Parshas Bamidbar 5786 — Not Just a Number
We know that the תורה is not a history book.
The very first Rashi in בראשית asks why the תורה begins with the story of creation. If the תורה is a book of mitzvos, it should have begun with the first mitzvah given to כלל ישראל (the Jewish people):
החדש הזה לכם
So already from the beginning of תורה, we know that when the תורה tells us “history,” it is not simply recording what happened. It is teaching us something eternal.
That makes the Ramban’s הקדמה (introduction) to ספר במדבר (the Book of Bamidbar) very striking.
The Ramban seems to say that much of ספר במדבר is about things that were only for that time: the way כלל ישראל camped in the מדבר (wilderness), the way they traveled, the דגלים (flags/banners), the arrangement around the משכן (Mishkan), and the role of שבט לוי (the tribe of Levi).
But if the תורה is not a history book, why do we need an entire ספר devoted to the temporary arrangement of כלל ישראל in the מדבר?
Perhaps the answer begins with the first Rashi in our parsha.
Rashi says that Hashem counts כלל ישראל again and again because of חיבה (dearness/love). They are precious to Him, so He counts them.
That is already a different way of reading ספר במדבר. Not just the book of how they camped — the book of how Hashem looked at כלל ישראל with love and arranged them around Him.
Counting is not usually the language of ברכה (blessing). חז״ל (our Sages) say:
אין הברכה מצויה אלא בדבר הסמוי מן העין
ברכה is only found in something hidden from the eye.
The גמרא (Gemara) teaches that before a person measures his grain, he can daven that Hashem should send ברכה into it. But after he already measured it, to daven that it should increase is a תפלת שוא (a vain prayer). As long as it remains uncounted, there is room for more ברכה. Once it is counted, it becomes fixed.
And this is not only true with possessions. The גמרא (כב יומא) is explicit: counting בני ישראל directly is a לא תעשה (negative commandment). The source is the opening pasuk of the הפטרה (Haftorah) we read every year for
פרשת במדבר . (הושע ב:א):
והיה מספר בני ישראל כחול הים אשר לא ימד ולא יספר
The number of בני ישראל will be like the sand of the sea — that cannot be measured and cannot be counted.
R’ Elazar holds that this is one איסור (prohibition). Rav Nachman bar Yitzchak holds it is two: לא ימד and לא יספר are each a separate violation.
Think about that. The very words that forbid counting are the opening of the הפטרה for the parsha that is filled with counting. This is clearly not a coincidence; this was made to show us the tension and want us to feel it.

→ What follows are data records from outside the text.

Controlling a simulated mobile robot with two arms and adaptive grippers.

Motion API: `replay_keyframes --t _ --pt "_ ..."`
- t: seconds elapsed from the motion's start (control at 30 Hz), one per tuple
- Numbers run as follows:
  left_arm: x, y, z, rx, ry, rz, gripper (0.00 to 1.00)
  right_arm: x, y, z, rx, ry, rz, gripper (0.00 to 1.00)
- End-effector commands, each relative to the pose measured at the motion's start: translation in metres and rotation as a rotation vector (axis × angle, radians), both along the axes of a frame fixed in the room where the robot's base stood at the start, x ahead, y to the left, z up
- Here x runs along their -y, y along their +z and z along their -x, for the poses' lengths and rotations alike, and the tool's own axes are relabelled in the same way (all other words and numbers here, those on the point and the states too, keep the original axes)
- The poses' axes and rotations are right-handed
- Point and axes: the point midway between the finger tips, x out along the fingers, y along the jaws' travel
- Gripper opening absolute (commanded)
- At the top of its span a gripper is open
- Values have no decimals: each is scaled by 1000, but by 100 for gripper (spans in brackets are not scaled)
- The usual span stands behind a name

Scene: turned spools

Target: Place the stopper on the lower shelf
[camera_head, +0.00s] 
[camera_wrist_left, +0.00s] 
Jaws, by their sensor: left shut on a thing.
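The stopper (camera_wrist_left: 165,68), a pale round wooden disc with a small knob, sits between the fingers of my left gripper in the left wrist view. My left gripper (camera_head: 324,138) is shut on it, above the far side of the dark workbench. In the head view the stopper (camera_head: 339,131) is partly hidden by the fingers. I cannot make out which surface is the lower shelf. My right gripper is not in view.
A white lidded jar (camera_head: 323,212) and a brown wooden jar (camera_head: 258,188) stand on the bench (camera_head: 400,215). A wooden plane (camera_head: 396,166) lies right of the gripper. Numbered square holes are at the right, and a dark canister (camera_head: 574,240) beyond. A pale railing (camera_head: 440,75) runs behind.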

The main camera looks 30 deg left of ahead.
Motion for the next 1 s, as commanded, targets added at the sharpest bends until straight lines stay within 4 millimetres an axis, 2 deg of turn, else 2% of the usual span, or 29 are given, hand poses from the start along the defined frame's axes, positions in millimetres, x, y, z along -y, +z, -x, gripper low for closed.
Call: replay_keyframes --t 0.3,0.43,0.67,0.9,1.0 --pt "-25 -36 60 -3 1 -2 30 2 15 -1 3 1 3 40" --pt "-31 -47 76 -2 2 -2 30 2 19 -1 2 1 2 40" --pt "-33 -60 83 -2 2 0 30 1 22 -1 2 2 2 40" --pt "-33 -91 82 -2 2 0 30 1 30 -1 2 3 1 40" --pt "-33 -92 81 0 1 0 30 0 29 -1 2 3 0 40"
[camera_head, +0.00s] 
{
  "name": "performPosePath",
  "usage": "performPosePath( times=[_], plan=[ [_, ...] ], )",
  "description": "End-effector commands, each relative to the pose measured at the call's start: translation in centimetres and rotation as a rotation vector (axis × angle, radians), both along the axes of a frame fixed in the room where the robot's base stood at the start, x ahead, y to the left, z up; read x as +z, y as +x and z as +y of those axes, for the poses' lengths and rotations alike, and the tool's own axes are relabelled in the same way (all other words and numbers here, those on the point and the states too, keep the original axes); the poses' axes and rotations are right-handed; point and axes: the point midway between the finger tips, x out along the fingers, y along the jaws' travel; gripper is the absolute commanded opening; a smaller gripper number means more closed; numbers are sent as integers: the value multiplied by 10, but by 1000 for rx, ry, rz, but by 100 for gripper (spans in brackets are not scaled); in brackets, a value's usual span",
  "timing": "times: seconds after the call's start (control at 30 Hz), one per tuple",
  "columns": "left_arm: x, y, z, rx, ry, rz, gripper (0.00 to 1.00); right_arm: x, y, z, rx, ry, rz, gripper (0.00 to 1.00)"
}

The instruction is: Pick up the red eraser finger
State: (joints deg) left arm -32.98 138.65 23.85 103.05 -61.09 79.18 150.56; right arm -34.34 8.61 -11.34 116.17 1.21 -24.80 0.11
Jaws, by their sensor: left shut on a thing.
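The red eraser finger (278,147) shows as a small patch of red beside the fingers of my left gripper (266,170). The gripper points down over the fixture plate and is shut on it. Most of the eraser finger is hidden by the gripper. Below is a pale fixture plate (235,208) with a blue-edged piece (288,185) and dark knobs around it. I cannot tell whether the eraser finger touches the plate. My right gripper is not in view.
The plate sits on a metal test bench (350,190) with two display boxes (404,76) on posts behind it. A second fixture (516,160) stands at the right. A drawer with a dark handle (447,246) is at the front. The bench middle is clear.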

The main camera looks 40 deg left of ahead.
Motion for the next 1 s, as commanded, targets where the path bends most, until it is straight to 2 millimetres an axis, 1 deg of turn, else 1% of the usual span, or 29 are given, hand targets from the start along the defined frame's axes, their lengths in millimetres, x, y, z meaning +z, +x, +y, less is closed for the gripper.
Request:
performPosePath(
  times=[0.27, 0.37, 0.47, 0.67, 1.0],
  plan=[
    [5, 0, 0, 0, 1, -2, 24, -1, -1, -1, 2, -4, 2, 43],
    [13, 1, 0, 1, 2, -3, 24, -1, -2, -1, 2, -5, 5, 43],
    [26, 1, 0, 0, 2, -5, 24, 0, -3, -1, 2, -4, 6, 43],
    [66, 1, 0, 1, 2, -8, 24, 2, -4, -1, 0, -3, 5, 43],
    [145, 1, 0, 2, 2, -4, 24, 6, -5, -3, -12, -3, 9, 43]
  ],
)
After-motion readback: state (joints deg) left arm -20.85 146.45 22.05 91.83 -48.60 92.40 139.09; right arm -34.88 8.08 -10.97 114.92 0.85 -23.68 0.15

Hashem counts — but no one else may.
That is why even in the בית המקדש, when the כהנים drew lots for the עבודה, they counted fingers — but not people. We count Yidden with a פסוק (verse), with coins, with anything but a direct number on a human head.
Why?
Because we do not want to reduce a Yid to a statistic, to a unit, to something trivial or mundane. A Yid is not “number seven” in a room. A Yid is not inventory. A Yid is a soul, a world, a חלק אלוק ממעל (a portion from Above). Human counting can flatten. It can make something holy into something ordinary.
If counting can limit ברכה, and if we are so careful not to count Yidden directly, why does Hashem count כלל ישראל again and again?
The answer must be that Hashem’s count is not like our count.
When we count, we can reduce. When Hashem counts, He reveals חיבה.
Hashem does not reduce a Yid to a number. He reveals that this Yid counts.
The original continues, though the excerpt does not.